The most recent crisis is Trump’s electoral college victory following a campaign marked by a populism that broadly rejected all traditional political elites. But the new president also represents the American Dream. His slogan “Make America Great Again” and his desire to serve the national interest according to right-wing gospel are not wholly out of tune with much of the US populace, despite the anger and disgust of a majority of voters.
The political and media elites, and much of the population as a whole, have maintained an unshakeable faith in the country’s institutions. Any president that fails to respect them would be voted out of office. That issue has many ramifications. For example, regardless of the 45th president’s intent to stop Mexicans from illegally crossing the border, the US will remain a land of immigration, yet one comprising a rigorous framework premised on the immigrants’ commitment to obey American law as it flows from the Constitution.
This is something altogether different from, for example, French-style ideological liberalism, which prioritizes unconditional “diversity.” The Constitution’s role as the cornerstone of American identity cannot be overemphasized. Only if an active minority were to one day transgress it, would there be reason to embrace serious concern for the country’s identity and future. That day has not yet come.

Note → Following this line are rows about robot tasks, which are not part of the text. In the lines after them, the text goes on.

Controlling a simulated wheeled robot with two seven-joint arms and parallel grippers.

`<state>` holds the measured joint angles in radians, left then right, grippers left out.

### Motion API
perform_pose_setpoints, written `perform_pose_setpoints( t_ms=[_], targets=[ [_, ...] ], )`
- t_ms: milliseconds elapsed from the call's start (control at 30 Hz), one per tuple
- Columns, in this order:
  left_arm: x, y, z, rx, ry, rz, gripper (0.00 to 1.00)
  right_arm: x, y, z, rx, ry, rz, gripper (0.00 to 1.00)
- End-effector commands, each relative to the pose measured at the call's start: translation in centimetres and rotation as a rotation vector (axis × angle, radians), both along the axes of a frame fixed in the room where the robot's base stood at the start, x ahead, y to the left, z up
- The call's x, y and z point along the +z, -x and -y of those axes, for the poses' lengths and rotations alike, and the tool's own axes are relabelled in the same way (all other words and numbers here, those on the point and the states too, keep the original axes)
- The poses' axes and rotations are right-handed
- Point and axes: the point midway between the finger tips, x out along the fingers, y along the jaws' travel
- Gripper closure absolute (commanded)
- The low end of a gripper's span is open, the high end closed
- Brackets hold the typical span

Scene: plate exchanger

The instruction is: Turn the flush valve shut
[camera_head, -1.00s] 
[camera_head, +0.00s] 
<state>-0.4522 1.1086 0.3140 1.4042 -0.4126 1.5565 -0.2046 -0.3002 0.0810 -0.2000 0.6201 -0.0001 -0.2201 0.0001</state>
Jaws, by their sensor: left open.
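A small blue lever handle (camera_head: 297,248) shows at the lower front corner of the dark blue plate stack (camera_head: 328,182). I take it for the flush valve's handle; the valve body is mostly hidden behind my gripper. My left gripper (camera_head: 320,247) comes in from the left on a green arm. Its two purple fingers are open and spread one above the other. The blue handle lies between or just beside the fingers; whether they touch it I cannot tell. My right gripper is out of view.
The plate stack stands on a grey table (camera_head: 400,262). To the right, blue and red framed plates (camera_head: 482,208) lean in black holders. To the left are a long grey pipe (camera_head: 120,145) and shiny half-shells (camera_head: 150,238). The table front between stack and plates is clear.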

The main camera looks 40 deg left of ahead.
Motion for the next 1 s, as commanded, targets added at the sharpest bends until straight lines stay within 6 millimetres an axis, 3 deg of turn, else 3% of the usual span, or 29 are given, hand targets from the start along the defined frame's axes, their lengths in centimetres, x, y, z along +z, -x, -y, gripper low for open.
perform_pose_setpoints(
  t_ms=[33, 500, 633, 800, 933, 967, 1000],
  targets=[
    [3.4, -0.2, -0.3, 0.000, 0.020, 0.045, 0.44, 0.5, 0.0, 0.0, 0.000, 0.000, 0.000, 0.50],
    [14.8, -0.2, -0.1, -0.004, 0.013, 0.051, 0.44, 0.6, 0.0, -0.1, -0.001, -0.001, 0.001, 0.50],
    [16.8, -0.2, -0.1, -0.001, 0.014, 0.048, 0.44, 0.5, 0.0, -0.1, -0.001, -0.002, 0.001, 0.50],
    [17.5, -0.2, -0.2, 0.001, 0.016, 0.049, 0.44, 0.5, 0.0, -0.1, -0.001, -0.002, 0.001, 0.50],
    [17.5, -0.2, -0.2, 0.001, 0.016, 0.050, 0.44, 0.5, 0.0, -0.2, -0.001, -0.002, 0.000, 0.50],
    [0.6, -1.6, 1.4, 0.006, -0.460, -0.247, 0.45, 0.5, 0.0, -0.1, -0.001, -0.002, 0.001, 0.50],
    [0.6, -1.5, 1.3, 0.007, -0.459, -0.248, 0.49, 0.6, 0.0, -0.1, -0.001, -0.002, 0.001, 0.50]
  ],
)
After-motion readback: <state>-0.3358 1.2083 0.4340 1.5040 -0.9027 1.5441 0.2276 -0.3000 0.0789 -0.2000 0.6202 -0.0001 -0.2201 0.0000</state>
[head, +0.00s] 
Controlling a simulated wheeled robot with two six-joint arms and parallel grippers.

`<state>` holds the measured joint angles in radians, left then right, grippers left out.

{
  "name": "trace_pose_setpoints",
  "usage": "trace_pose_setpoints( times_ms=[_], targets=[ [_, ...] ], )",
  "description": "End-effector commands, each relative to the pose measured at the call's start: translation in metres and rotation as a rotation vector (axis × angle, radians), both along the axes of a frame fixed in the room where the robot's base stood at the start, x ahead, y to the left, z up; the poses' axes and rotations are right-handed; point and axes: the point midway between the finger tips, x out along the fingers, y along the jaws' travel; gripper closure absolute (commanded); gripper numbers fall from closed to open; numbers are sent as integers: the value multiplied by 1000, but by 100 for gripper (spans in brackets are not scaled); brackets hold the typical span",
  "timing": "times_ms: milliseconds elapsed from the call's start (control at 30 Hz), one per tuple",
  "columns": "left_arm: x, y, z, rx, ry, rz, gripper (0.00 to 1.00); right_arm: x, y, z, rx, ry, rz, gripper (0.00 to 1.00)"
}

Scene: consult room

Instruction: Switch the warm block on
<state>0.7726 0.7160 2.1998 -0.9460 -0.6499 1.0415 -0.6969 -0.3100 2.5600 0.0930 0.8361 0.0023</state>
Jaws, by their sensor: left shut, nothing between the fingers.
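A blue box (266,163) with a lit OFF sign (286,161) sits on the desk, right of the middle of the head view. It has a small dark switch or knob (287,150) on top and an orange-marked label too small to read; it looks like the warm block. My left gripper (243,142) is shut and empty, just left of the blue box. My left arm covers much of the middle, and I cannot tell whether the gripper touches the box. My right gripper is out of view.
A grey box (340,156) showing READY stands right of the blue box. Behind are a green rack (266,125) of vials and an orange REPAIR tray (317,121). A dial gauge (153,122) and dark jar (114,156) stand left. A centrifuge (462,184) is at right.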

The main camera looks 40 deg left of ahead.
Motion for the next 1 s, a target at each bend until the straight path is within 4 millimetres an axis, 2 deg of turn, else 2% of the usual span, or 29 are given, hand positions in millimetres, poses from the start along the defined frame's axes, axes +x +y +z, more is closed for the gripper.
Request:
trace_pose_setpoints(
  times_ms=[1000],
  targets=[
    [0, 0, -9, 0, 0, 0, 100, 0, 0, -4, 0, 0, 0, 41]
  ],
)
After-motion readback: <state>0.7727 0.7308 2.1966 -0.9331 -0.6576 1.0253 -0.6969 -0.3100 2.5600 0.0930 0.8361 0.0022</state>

The second reason for the primacy of the United States is its effective “grand strategy” of means based on a simple idea: in all circumstances, the US armed forces must be larger than any imaginable foreign coalition, regardless of any current constellation of allies and adversaries. The arms industry and, more generally, the high-tech activities it encompasses are top priority.

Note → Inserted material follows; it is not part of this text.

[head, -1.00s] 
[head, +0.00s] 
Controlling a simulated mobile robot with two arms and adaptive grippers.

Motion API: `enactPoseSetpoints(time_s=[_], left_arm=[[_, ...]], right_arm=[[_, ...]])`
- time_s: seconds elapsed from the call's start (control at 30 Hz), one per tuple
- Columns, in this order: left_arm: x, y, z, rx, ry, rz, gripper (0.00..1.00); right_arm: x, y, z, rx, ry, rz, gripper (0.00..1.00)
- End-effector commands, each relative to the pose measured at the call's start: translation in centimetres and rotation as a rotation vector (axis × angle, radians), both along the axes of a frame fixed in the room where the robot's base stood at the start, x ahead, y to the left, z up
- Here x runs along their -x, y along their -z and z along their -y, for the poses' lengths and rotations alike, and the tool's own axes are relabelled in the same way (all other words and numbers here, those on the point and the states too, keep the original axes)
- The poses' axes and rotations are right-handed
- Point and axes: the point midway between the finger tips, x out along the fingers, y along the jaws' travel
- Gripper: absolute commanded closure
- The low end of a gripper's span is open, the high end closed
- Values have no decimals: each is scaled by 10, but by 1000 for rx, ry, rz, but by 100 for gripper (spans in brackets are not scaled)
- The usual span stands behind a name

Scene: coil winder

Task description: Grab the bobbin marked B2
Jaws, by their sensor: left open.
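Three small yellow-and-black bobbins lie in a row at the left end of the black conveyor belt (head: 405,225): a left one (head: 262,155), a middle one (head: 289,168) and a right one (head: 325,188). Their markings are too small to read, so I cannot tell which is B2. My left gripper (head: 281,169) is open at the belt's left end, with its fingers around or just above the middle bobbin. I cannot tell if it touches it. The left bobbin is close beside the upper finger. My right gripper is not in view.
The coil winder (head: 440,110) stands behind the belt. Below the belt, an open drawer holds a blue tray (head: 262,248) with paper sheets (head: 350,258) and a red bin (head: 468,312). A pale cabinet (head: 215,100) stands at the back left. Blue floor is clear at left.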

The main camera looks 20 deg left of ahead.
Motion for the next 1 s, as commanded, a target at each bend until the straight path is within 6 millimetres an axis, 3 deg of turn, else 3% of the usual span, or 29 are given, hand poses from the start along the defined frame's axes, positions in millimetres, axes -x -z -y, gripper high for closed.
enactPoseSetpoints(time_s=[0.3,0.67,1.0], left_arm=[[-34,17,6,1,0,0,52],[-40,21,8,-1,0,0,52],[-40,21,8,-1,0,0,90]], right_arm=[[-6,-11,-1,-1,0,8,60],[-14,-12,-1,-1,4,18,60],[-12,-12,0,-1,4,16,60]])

And there’s more. Considerably well protected by its geography, the US has always aimed for energy independence and increasingly overt dominance in terms of information control. Technology has allowed the US to achieve both goals. The only possible challenger in the foreseeable future is China, which is striving to catch up.
The acronym GAFA provides an apt summation of the situation: search engines (Google), mobility (Apple), social media (Facebook) and e-commerce (Amazon), not to mention Microsoft. The singular combination of an unparalleled entrepreneurial culture with the active support of the government has enabled the US, and in particular California, to become the undisputed champion of big data, the internet and innovation. No country, not even China, can hope to overtake it anytime soon. The US has the whole world under surveillance and, militarily, can strike any target on the globe while bearing next to no risk – except in the extreme event of war with other nuclear powers.

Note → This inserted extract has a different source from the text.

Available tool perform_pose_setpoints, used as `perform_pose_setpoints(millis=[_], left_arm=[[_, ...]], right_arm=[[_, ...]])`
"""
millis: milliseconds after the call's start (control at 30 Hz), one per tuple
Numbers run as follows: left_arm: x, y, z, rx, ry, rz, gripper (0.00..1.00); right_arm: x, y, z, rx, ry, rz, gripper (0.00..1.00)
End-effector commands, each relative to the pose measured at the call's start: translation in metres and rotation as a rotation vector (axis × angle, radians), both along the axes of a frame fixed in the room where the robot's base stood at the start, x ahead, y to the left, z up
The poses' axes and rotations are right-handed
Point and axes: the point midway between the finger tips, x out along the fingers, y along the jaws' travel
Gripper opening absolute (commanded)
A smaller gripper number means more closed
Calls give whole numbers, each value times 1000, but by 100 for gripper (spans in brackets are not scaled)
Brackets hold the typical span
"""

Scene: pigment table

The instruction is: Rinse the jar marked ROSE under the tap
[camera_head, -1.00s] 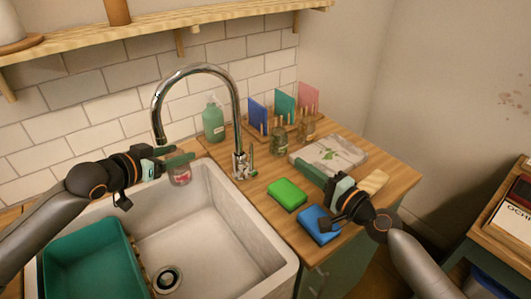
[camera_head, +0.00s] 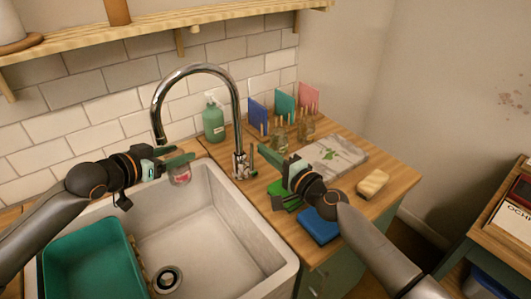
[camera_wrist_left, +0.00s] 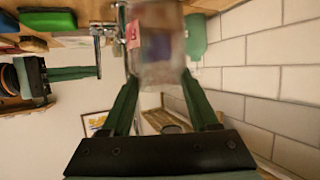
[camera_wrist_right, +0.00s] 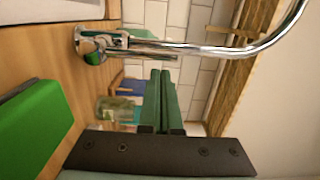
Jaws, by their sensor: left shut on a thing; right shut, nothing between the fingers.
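A small clear glass jar (camera_head: 180,176) with a reddish label hangs in my left gripper (camera_head: 178,160), over the back part of the sink. It fills the top of the left wrist view (camera_wrist_left: 157,50); its label cannot be read. The chrome tap (camera_head: 237,115) arches over the sink's back edge. Its spout end is above and slightly left of the jar in the head view, and no water shows. My right gripper (camera_head: 268,152) is shut and empty, just right of the tap's base and handle (camera_head: 253,163). The tap also shows in the right wrist view (camera_wrist_right: 200,48).
A white sink (camera_head: 220,225) holds a teal tub (camera_head: 85,262) at left. A green soap bottle (camera_head: 213,122), glass jars (camera_head: 307,127) and coloured cards (camera_head: 285,104) stand behind. A green sponge (camera_wrist_right: 35,125), a blue sponge (camera_head: 320,228) and a tan block (camera_head: 373,183) lie on the counter.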

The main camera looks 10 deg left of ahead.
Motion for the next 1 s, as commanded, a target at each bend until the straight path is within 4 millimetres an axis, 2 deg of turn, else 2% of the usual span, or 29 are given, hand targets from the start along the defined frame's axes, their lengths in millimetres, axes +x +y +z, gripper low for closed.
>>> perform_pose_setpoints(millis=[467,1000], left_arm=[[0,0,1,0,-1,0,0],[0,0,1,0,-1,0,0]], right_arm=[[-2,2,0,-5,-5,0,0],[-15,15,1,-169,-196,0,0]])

America dominates the digital world, which is still embryonic but growing at a brisk pace. Its dominance in this realm is such that it can afford to make mistakes that the rest of the world cannot. While it is not immune to cyberattacks, unpleasant revelations from Wikileaks, disinformation campaigns (whether or not they can be categorized as post-truth) or other attempts at destabilization, the US is currently better prepared to overcome such setbacks than any other country in the world.
And yet, the United States is in no position to govern the world. Firstly, this would not be compatible with its ideology, and, even if it were, the country has frequently changed course throughout its history. Protecting its territory and national identity; furthering its economic interests from a position of strength; making and unmaking alliances accordingly; reserving the sovereign right to strike abroad without fearing a counterstrike; and fostering the spread of its values to boost its soft power are the implicit, unchanging foundations of its foreign policy. Not only is it less volatile in the long term than it may seem to be in the short or medium term, it also always reflects a unique, pragmatic combination where interests and values dovetail.